Web Scraping of Prices of Commodities Included in the Generation of Consumer Price Index (CPI) for the National Capital Region (NCR), Philippines

Online stores are becoming popular as a new platform for business transactions, not only in the country, but also globally. To take advantage of this new approach, the Philippine Statistics Authority (PSA) started in 2019 the exploration on the use of web scraping as an alternative collection method for prices of commodities included in the computation of Consumer Price Index (CPI) for the National Capital Region (NCR), Philippines. Currently, the PSA uses the traditional face-to-face price collection of commodities from sample outlets or stores. In this paper, prices collected from traditional method or face-to-face method are called offline prices, while web scraped prices are termed online prices.
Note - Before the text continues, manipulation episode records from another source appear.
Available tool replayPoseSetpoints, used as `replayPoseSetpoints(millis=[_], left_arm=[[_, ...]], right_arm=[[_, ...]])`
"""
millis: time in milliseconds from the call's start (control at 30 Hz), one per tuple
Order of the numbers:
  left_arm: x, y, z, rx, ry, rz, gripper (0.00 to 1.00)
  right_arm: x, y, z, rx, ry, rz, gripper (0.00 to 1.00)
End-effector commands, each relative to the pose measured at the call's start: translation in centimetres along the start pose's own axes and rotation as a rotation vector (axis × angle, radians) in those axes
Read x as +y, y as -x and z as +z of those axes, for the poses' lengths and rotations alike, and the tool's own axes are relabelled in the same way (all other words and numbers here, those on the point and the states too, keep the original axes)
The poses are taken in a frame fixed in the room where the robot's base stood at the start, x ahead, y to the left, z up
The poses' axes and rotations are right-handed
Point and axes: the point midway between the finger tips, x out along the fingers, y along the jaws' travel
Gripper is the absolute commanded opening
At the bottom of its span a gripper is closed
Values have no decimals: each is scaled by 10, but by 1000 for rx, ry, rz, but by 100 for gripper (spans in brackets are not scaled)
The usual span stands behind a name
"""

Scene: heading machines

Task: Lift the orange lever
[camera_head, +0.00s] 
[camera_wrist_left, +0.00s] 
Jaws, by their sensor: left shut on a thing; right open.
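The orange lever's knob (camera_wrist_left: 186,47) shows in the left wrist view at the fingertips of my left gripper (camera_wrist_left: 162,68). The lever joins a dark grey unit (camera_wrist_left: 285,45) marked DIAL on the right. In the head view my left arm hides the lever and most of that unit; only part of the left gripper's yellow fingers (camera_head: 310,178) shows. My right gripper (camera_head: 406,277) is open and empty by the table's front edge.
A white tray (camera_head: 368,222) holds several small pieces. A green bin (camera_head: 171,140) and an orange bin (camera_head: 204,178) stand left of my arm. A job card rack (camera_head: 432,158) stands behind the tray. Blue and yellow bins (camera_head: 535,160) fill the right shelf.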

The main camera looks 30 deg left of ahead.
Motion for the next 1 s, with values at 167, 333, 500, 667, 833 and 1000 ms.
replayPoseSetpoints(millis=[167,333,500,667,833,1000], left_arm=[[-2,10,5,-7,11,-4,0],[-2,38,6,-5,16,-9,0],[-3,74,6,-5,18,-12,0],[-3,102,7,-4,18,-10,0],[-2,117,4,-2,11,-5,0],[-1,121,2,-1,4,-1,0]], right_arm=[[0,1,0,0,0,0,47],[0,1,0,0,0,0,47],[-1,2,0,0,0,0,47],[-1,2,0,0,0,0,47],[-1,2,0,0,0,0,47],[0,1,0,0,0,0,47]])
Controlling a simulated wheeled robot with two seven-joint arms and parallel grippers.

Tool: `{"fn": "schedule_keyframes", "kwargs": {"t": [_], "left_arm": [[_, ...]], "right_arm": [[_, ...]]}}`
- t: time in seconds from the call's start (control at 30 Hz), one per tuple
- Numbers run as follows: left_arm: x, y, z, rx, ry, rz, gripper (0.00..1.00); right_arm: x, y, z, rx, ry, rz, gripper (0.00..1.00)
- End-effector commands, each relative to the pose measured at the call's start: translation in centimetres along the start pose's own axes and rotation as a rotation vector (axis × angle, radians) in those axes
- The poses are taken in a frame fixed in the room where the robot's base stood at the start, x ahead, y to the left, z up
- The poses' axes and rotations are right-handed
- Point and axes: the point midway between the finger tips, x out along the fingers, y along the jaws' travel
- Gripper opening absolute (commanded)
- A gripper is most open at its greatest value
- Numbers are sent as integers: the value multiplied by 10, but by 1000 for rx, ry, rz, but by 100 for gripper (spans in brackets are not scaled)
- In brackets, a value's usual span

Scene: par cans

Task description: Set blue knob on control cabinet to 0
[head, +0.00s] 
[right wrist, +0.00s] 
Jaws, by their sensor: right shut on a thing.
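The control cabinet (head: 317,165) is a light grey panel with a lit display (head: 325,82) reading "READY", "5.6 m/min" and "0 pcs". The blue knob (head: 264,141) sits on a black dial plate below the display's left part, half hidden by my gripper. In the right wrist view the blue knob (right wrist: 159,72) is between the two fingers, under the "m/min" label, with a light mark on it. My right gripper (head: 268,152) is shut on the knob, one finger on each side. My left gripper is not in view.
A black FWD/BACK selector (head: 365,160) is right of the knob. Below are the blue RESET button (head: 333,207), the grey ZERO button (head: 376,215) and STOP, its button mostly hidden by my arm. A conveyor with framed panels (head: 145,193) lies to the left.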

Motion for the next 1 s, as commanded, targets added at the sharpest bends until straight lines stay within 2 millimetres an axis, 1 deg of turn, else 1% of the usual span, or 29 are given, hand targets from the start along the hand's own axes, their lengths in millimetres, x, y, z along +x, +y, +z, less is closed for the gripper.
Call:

Prices of 514 commodities are web scraped, which comprise about 71 percent of the total commodities in the CPI market basket of NCR. This study aims to determine if offline prices can be replaced by online prices or by a combination of online and offline prices (hybrid) in computing the CPI for NCR. Results show that the behavior of online and offline prices are comparable for selected commodities that are not highly volatile such as clothing items. However online prices of agricultural commodities, which are highly volatile, do not present the same trend of volatility as that of offline prices. Moreover, for CPI computation, offline prices are more appropriate to use for certain commodity groups, while for others, hybrid prices.